(Robot episode data)
--------------------------------
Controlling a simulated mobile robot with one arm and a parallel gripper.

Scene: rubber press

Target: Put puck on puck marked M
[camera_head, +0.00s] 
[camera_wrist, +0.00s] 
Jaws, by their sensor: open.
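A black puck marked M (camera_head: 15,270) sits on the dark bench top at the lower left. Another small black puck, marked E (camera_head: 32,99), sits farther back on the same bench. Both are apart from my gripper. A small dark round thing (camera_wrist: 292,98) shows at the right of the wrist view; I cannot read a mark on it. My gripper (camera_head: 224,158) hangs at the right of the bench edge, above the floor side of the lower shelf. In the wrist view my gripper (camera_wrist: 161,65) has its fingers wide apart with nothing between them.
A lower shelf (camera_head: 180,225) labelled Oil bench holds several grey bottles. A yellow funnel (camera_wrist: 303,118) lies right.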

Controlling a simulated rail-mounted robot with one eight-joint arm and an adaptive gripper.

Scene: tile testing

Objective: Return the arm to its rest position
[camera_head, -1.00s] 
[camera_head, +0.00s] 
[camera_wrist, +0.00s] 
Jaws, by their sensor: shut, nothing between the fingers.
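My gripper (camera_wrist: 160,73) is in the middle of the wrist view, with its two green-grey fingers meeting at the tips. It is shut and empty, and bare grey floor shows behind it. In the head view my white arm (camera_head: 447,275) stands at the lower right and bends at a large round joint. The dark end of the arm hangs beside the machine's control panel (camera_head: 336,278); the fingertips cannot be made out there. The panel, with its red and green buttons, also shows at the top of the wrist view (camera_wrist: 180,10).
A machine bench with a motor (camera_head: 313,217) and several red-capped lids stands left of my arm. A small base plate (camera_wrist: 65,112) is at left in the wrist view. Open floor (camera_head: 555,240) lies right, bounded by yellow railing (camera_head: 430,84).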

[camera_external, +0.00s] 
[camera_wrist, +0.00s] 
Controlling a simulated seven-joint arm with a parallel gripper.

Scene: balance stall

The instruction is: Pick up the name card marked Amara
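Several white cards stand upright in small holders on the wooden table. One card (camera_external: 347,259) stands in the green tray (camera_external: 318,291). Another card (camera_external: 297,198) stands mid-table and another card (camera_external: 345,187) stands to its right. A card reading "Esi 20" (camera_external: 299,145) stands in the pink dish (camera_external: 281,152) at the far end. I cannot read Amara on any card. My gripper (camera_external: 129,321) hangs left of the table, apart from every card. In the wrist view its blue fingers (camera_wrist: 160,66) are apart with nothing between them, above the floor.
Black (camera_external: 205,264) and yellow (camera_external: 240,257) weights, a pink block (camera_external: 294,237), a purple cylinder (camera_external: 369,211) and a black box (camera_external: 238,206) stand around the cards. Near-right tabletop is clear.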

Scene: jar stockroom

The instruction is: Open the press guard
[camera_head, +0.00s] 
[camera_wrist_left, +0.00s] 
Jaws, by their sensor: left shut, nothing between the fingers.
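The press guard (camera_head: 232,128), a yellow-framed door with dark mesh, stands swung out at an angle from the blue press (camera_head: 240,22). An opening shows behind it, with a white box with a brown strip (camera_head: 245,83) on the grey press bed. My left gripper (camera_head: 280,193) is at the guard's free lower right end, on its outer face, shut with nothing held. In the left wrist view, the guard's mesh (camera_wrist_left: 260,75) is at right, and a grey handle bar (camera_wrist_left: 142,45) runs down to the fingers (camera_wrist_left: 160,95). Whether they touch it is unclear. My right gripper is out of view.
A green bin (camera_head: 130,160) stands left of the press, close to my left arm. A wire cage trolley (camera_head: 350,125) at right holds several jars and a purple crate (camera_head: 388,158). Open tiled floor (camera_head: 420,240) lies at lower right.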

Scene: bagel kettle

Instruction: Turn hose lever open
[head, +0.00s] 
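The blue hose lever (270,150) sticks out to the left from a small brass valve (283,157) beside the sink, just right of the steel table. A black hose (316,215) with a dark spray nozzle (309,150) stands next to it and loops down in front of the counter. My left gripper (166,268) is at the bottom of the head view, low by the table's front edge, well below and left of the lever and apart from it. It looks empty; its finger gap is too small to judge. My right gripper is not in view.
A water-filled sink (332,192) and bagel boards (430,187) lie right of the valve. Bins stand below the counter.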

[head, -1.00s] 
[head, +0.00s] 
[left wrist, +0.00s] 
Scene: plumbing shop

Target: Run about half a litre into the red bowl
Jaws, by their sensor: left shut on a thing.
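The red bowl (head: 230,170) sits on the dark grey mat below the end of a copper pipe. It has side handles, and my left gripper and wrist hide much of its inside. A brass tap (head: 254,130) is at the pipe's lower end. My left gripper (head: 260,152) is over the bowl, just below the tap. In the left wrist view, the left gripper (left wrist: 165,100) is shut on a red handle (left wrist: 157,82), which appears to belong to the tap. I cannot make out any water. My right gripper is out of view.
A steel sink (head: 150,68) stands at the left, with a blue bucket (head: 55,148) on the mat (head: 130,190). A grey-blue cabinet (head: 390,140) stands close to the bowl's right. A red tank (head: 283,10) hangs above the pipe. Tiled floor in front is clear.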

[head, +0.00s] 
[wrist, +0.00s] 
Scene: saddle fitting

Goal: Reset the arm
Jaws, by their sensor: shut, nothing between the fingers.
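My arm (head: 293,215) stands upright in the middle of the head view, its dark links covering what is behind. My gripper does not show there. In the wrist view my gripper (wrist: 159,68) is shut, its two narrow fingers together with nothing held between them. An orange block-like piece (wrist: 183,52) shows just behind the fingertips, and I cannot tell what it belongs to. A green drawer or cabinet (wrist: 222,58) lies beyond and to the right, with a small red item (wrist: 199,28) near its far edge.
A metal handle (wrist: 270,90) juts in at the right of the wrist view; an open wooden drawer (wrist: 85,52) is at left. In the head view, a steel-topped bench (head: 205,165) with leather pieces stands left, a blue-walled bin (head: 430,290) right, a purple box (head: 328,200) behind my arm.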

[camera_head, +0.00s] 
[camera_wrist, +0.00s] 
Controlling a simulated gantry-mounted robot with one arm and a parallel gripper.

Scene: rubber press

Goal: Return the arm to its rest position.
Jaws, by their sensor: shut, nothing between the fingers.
--------------------------------
__Set task__
Starting with the line that contains "Goal: Return the arm to its rest position.", print each line through the last one in the listing. Include both end lines and add nothing.

__Result of this exercise__
Goal: Return the arm to its rest position.
Jaws, by their sensor: shut, nothing between the fingers.

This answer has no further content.